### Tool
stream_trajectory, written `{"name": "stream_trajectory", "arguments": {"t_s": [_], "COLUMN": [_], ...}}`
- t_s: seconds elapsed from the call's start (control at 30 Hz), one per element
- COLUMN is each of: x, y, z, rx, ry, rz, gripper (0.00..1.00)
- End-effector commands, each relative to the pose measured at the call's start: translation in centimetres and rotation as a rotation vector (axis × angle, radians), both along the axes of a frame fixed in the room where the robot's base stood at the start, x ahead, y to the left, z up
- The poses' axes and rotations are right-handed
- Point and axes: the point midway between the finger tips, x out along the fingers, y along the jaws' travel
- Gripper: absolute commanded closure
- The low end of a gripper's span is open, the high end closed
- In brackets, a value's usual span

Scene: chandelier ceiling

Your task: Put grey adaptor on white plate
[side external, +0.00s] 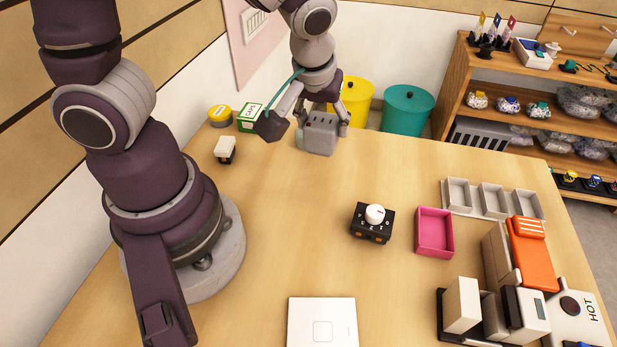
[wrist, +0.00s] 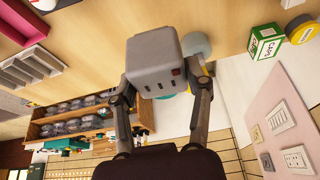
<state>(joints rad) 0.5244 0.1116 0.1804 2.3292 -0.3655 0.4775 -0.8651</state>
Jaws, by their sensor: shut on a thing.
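The grey adaptor (side external: 320,137) is a boxy block with dark slots, near the far edge of the table in the side view. My gripper (side external: 321,122) is shut on it, one finger on each side. In the wrist view the adaptor (wrist: 153,62) sits between the fingers of my gripper (wrist: 163,86), its slotted face toward the camera. I cannot tell whether it touches the table. A flat white square plate (side external: 322,322) with a small square outline lies at the table's near edge, far from my gripper and empty.
A black box with a white knob (side external: 373,222) and a pink tray (side external: 435,232) stand right of centre. A green-and-white box (side external: 250,118), a yellow-lidded tub (side external: 220,115) and a small white-topped block (side external: 225,149) stand at back left. The table's middle is clear.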

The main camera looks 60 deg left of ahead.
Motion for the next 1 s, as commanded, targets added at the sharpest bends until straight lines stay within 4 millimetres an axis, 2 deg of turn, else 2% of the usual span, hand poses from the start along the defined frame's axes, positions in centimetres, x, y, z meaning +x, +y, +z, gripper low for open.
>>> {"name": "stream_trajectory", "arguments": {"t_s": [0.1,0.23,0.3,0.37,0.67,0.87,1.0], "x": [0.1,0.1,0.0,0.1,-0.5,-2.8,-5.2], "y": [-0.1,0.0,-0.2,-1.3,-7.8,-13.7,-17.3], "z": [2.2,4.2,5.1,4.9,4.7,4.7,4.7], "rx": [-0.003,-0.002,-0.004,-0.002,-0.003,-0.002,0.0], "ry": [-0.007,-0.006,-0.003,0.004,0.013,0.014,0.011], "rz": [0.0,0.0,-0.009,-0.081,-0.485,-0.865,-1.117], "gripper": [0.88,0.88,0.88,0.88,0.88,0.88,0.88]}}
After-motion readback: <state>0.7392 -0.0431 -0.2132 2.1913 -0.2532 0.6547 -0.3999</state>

## THE EXERCISE
Print exactly the run of lines that starts at the line with "The main camera looks 60 deg left of ahead." and ends at the line with "Motion for the". Leave out every other line.

## SOLVED EXERCISE
The main camera looks 60 deg left of ahead.
Motion for the next 1 s, as commanded, targets added at the sharpest bends until straight lines stay within 4 millimetres an axis, 2 deg of turn, else 2% of the usual span, hand poses from the start along the defined frame's axes, positions in centimetres, x, y, z meaning +x, +y, +z, gripper low for open.

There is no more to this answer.